WHAT YOU SHOULD DO:
Will you give the material below again, every line exactly as it is?

--- START STORED DATA ---

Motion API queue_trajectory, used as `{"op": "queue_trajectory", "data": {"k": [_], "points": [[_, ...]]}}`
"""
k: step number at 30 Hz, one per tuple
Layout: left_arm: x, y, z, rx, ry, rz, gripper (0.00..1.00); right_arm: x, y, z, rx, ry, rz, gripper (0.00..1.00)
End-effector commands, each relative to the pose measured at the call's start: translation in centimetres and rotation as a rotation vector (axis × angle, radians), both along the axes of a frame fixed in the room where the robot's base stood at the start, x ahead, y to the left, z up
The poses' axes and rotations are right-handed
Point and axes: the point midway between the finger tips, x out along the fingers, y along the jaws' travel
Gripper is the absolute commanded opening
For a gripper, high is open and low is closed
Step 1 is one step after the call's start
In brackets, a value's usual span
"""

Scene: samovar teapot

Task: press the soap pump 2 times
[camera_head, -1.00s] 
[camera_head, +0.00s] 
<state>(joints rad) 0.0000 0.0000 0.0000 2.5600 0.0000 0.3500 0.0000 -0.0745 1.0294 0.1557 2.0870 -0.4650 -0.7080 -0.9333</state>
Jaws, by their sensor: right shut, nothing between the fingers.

--- END STORED DATA ---

COMPLETED EXERCISE:
Motion API queue_trajectory, used as `{"op": "queue_trajectory", "data": {"k": [_], "points": [[_, ...]]}}`
"""
k: step number at 30 Hz, one per tuple
Layout: left_arm: x, y, z, rx, ry, rz, gripper (0.00..1.00); right_arm: x, y, z, rx, ry, rz, gripper (0.00..1.00)
End-effector commands, each relative to the pose measured at the call's start: translation in centimetres and rotation as a rotation vector (axis × angle, radians), both along the axes of a frame fixed in the room where the robot's base stood at the start, x ahead, y to the left, z up
The poses' axes and rotations are right-handed
Point and axes: the point midway between the finger tips, x out along the fingers, y along the jaws' travel
Gripper is the absolute commanded opening
For a gripper, high is open and low is closed
Step 1 is one step after the call's start
In brackets, a value's usual span
"""

Scene: samovar teapot

Task: press the soap pump 2 times
[camera_head, -1.00s] 
[camera_head, +0.00s] 
<state>(joints rad) 0.0000 0.0000 0.0000 2.5600 0.0000 0.3500 0.0000 -0.0745 1.0294 0.1557 2.0870 -0.4650 -0.7080 -0.9333</state>
Jaws, by their sensor: right shut, nothing between the fingers.

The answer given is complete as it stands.